● DIRECTION: Exactly the lines from the one that contains "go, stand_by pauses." to the one that contains "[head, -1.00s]", both lines included, should be copied, and no others.

● EXERCISE DATA:

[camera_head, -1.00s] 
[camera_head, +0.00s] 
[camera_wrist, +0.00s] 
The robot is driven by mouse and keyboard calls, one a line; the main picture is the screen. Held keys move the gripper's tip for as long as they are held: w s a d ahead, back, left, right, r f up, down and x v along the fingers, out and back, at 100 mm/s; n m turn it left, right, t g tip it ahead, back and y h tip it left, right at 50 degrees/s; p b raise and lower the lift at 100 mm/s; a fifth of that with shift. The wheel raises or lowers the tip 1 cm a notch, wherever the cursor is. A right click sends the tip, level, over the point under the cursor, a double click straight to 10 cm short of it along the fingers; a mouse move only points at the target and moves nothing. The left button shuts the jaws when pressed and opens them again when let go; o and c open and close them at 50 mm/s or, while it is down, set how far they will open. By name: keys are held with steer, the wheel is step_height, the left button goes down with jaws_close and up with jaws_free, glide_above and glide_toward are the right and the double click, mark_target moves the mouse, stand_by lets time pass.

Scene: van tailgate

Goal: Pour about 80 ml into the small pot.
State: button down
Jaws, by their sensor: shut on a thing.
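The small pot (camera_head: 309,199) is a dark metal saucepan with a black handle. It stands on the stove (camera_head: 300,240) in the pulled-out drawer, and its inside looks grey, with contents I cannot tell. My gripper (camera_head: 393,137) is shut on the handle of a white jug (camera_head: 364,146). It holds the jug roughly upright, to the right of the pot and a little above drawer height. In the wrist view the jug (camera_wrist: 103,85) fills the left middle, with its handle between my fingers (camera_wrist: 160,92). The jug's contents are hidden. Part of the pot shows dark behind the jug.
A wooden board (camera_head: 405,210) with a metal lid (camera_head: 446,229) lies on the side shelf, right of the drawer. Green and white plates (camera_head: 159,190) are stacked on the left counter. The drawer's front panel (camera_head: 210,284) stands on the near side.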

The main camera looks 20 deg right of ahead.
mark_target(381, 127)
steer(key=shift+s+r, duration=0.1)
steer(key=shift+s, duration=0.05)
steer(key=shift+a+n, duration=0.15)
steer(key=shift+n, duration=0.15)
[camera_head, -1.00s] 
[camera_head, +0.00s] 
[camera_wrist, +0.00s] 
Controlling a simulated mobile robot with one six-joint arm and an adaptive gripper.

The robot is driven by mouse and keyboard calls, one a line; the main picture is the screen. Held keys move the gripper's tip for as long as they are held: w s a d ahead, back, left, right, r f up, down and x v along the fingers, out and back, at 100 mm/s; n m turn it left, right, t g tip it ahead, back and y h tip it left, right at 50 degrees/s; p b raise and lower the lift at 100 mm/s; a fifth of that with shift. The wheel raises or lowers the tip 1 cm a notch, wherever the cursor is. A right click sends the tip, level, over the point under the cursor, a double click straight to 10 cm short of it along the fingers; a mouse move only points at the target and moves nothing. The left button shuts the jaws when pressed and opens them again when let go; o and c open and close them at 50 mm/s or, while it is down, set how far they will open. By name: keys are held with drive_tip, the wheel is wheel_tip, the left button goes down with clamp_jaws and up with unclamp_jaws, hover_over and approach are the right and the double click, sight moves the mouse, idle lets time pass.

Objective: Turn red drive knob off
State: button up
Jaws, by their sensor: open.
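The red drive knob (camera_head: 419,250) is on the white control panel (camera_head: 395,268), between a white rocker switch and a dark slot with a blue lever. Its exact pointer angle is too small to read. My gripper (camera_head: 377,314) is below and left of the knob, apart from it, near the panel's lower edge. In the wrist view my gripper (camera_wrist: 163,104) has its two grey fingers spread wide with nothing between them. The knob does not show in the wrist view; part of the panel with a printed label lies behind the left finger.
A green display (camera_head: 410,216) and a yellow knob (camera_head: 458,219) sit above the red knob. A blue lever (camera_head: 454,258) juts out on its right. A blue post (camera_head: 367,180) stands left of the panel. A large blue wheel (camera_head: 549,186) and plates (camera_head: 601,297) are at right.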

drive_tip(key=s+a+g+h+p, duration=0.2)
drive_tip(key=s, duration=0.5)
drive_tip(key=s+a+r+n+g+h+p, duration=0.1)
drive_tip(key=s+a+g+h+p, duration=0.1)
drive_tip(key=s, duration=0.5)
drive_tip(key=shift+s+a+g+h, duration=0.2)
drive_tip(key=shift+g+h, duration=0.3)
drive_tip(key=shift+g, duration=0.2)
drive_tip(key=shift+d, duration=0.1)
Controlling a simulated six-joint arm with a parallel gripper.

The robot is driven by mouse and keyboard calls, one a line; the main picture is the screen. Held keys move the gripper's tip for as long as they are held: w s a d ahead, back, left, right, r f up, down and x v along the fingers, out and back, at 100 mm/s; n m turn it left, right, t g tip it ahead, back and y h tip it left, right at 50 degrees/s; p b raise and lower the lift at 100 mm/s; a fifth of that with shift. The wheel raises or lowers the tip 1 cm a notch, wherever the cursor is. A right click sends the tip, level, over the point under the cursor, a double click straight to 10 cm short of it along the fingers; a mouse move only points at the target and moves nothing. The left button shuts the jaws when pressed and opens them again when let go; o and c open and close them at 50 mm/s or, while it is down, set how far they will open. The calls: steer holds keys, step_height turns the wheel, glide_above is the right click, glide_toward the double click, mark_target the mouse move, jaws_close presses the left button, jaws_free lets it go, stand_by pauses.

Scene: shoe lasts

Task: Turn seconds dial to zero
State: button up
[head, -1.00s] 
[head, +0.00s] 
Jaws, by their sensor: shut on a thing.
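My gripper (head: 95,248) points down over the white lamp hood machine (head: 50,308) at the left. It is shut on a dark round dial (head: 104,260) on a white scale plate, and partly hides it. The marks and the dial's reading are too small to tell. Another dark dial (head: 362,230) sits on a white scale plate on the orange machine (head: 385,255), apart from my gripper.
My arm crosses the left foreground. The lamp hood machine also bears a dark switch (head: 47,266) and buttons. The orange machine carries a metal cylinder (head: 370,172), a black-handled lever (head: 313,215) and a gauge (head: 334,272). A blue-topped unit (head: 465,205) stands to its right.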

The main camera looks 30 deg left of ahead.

● OUTPUT OF THE EXERCISE:
The robot is driven by mouse and keyboard calls, one a line; the main picture is the screen. Held keys move the gripper's tip for as long as they are held: w s a d ahead, back, left, right, r f up, down and x v along the fingers, out and back, at 100 mm/s; n m turn it left, right, t g tip it ahead, back and y h tip it left, right at 50 degrees/s; p b raise and lower the lift at 100 mm/s; a fifth of that with shift. The wheel raises or lowers the tip 1 cm a notch, wherever the cursor is. A right click sends the tip, level, over the point under the cursor, a double click straight to 10 cm short of it along the fingers; a mouse move only points at the target and moves nothing. The left button shuts the jaws when pressed and opens them again when let go; o and c open and close them at 50 mm/s or, while it is down, set how far they will open. The calls: steer holds keys, step_height turns the wheel, glide_above is the right click, glide_toward the double click, mark_target the mouse move, jaws_close presses the left button, jaws_free lets it go, stand_by pauses.

Scene: shoe lasts

Task: Turn seconds dial to zero
State: button up
[head, -1.00s] 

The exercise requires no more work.